**Stated goal**
Find the string "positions" in the entries and copy each line that has it.

[Data entries]
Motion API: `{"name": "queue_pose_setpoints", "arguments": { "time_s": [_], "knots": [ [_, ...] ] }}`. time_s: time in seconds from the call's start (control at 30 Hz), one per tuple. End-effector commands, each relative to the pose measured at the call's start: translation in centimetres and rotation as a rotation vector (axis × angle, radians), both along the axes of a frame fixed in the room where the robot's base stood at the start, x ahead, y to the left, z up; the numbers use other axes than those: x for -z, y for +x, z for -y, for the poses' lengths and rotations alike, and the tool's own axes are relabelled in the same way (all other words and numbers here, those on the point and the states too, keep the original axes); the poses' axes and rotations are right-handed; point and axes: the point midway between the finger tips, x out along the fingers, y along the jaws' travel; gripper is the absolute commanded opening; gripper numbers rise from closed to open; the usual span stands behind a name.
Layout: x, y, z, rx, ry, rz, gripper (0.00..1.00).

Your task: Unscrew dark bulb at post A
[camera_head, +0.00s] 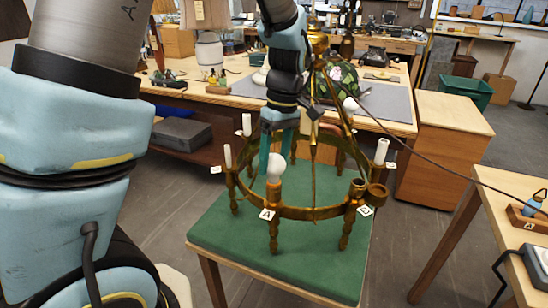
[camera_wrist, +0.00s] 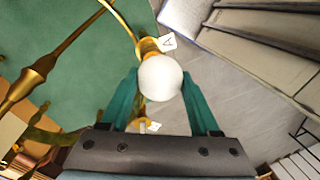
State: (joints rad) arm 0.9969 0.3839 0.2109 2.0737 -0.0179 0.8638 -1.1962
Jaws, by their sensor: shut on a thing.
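The round white bulb (camera_head: 275,171) sits upright on the brass post marked A (camera_head: 273,215) at the front of the ring-shaped chandelier (camera_head: 310,213). My gripper (camera_head: 274,156) reaches down from above, and its teal fingers are shut on the bulb. In the wrist view the bulb (camera_wrist: 160,78) lies between the two fingers, with the brass post and the label A (camera_wrist: 167,43) just beyond it. The bulb is unlit. Its base and threads are hidden, so I cannot tell how far it is screwed in.
The chandelier stands on a green-topped table (camera_head: 225,240). White candle sleeves (camera_head: 381,152) rise from other posts, and a cable crosses on the right. A side table (camera_head: 500,215) with a wooden block stands at right. A workbench (camera_head: 400,110) lies behind.

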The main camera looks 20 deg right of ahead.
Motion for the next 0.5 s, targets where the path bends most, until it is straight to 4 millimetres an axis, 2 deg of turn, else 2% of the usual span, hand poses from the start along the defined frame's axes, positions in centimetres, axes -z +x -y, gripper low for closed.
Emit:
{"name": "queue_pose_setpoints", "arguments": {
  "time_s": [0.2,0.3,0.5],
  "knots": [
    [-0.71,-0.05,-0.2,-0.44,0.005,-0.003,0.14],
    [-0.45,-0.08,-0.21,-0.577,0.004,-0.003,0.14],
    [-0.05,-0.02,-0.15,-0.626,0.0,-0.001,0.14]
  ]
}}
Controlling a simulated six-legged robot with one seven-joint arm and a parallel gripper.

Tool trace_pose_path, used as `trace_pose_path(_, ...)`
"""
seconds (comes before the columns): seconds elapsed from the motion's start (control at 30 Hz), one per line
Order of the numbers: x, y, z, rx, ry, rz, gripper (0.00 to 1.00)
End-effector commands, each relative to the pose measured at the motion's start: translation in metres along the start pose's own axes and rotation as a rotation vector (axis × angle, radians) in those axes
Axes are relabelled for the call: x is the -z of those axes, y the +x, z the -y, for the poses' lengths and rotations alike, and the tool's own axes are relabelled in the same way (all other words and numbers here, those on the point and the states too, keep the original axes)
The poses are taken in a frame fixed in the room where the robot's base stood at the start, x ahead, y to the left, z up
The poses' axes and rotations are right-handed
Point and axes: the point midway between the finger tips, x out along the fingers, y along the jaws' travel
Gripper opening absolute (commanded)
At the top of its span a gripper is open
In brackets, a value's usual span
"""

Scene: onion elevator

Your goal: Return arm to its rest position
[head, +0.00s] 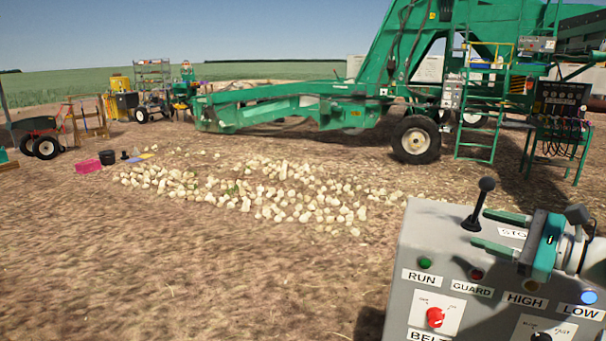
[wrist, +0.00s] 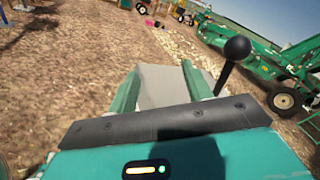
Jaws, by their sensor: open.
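My gripper (head: 484,232) is at the right of the head view, over the top of the grey control box (head: 417,238). Its two green fingers are apart with nothing between them. A black ball-topped lever (head: 478,206) stands on the box beside the fingers. In the wrist view the open fingers (wrist: 160,85) point over the box, and the lever knob (wrist: 237,48) stands by the right finger. The box front has RUN, GUARD, HIGH and LOW lamps, with LOW (head: 589,297) lit blue. A red knob (head: 435,317) sits below.
Pale onions (head: 270,190) lie scattered on the bare soil. A large green elevator machine (head: 300,103) stands behind. A panel with cables (head: 560,115) is at the far right. A cart (head: 42,135) and pink crate (head: 88,166) are at left. The ground at front left is clear.

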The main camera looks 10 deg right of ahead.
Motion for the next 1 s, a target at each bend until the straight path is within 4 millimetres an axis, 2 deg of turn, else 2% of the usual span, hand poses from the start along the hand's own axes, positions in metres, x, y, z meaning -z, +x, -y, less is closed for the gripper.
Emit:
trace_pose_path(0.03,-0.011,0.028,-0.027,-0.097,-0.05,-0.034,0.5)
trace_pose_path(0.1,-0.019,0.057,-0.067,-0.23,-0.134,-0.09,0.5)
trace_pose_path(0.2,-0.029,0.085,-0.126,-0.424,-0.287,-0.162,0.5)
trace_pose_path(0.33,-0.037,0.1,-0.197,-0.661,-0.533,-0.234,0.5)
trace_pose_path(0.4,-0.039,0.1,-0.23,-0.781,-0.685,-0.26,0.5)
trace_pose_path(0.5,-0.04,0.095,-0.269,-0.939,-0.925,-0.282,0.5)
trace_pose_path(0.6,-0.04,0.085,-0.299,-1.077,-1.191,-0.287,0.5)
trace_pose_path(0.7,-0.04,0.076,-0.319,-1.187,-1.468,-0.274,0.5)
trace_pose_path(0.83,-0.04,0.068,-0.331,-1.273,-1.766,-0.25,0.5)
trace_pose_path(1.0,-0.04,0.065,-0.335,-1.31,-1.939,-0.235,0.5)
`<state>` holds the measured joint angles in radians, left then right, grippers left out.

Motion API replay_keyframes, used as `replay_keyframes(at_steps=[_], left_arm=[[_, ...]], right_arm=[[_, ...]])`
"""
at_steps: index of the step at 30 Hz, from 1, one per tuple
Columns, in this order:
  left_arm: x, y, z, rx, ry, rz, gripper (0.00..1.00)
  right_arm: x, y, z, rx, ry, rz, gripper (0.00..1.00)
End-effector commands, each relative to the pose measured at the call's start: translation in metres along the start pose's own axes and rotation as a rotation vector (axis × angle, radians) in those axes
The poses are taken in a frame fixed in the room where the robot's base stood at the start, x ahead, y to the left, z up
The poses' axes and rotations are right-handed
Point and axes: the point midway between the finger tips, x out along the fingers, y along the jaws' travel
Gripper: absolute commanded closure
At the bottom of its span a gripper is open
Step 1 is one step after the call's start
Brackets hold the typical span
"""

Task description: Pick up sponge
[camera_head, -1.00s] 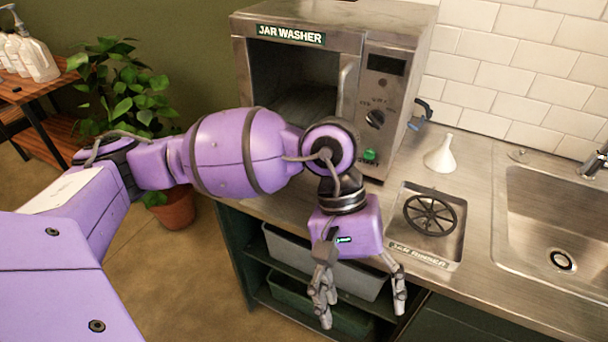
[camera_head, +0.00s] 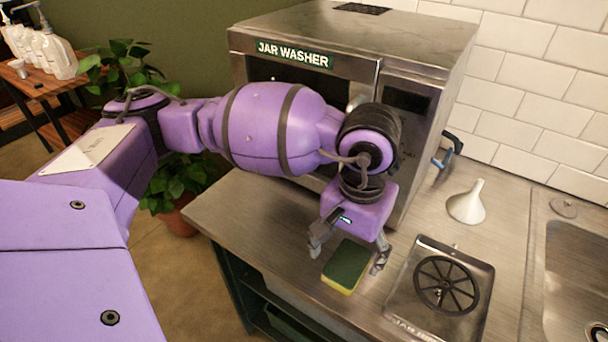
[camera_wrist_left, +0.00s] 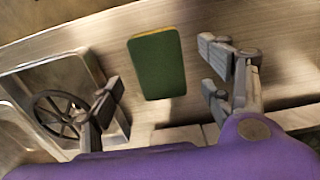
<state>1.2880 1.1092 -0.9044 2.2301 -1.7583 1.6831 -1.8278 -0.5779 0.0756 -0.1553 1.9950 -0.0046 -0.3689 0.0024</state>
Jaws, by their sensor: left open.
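A green and yellow sponge (camera_head: 347,266) lies flat on the steel counter, green side up, near the counter's front edge. My left gripper (camera_head: 347,255) is open above it, with one finger to the left of the sponge and the other to its right in the head view. In the left wrist view the sponge (camera_wrist_left: 157,64) shows between and beyond the spread fingers of the left gripper (camera_wrist_left: 165,80), and nothing is held. The exact height of the fingers over the counter is hard to tell. My right gripper is not in view.
The jar washer (camera_head: 340,60) stands close behind my left arm. A jar rinser (camera_head: 443,285) is set in the counter right of the sponge, with a white funnel (camera_head: 466,203) behind it and a sink (camera_head: 580,275) further right.

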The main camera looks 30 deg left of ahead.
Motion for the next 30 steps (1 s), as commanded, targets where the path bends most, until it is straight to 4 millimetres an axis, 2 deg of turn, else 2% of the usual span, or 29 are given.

**Worked solution**
Motion for the next 0.5 s, targets where the path bends most, until it is straight to 4 millimetres an axis, 2 deg of turn, else 2% of the usual span, hand poses from the start along the defined frame's axes, positions in centimetres, axes -z +x -y, gripper low for closed.
Motion for the next 1 s, a target at each bend until the straight path is within 4 millimetres an axis, 2 deg of turn, else 2% of the usual span, hand poses from the start along the hand's own axes, positions in metres, x, y, z meaning -z, +x, -y, less is closed for the gripper.

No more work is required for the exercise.